Film yourself speaking and watch it afterwards. I struggled a lot with conversations, and it helped immensely to remind myself that in no-stress situations, I was capable of forming full sentences with passable grammar and good pronounciation. If you're comfortable with conversations, consider a tandem partner. There are websites for this.
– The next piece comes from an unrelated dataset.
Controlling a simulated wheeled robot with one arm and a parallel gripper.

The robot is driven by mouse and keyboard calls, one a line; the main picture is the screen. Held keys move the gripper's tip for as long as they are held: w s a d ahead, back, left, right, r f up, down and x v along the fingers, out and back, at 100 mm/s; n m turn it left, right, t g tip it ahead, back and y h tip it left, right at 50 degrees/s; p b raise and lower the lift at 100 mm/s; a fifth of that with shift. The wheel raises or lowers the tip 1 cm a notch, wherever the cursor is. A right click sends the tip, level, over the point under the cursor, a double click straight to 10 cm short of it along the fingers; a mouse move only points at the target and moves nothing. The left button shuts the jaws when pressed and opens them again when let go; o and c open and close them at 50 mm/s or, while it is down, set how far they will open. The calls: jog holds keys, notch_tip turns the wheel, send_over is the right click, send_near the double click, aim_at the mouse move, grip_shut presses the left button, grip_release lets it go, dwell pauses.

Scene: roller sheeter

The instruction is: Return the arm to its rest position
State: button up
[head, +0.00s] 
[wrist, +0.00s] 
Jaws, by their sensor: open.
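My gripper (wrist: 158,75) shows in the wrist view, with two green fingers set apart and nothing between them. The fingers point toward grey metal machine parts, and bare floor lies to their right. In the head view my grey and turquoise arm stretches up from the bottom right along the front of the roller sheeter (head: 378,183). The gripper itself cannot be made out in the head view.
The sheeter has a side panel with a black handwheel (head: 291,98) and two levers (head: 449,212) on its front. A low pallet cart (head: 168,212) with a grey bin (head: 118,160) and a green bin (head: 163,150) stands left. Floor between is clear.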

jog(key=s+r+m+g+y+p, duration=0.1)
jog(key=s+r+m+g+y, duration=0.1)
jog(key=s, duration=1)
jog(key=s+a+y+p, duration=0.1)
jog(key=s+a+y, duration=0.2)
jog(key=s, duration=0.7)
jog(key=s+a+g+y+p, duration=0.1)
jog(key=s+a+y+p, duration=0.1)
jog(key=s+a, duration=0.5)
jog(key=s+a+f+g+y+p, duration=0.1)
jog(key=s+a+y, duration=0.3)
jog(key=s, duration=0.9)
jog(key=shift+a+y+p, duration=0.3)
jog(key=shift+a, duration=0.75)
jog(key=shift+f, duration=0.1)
Write a little bit every day - three lines is a lot better than nothing at all. Practice new words by using them in at least ten different full sentences.

Re: Language learning

(Anonymous) 2017-07-19 12:34 am (UTC)(link)
You've studied Japanese for a long time but didn't bother to learn kanji? That's just... weird.

Re: Language learning

(Anonymous) 2017-07-19 12:38 am (UTC)(link)
I guess it makes sense if you just focused on conversational skills, but that is the literal opposite of what the JLPT tests lol.

Re: Language learning

(Anonymous) 2017-07-19 12:46 am (UTC)(link)
Eh, there's learning kanji, and then there's learning JLPT N1-level kanji. This days it's easy to get by without memorizing loads of kanji, especially with things like Rikaichan.

Re: Language learning

(Anonymous) 2017-07-19 12:37 am (UTC)(link)
hmm....time to cram with anki with the rest of us

Re: Language learning

(Anonymous) 2017-07-19 01:37 am (UTC)(link)
As someone who has passed the N2, I hate to say it but it's 95% rote memorization for the JLPT. A lot of the kanji/vocabulary/grammatical concepts that are used in the higher levels are things you honestly won't encounter that often out in the wild, so reading things that you like won't get you that far in terms of usefulness. You really just need to sit down and memorize, memorize, memorize.

Re: Language learning

(Anonymous) 2017-07-19 03:31 am (UTC)(link)
I have the shittiest memory, thanks to health issues, so memorization is extremely difficult for me. What helps me language-wise? Repetition. It may take a hundred times hearing the word but eventually it sticks. For the visual aspect, with kanji, the only thing that even comes close to working for me is association - not with the sound of the word as spoken, but with what it means. My brain works backwards from there - I can see the kanji for, say, omae, but I can't directly connect it, I have to connect the shape of the character to "you" and then work backward from you=omae to memorize it.

for the record I've worked on learning both Japanese and Gaelic, so I don't go easy on myself when it comes to language. ._.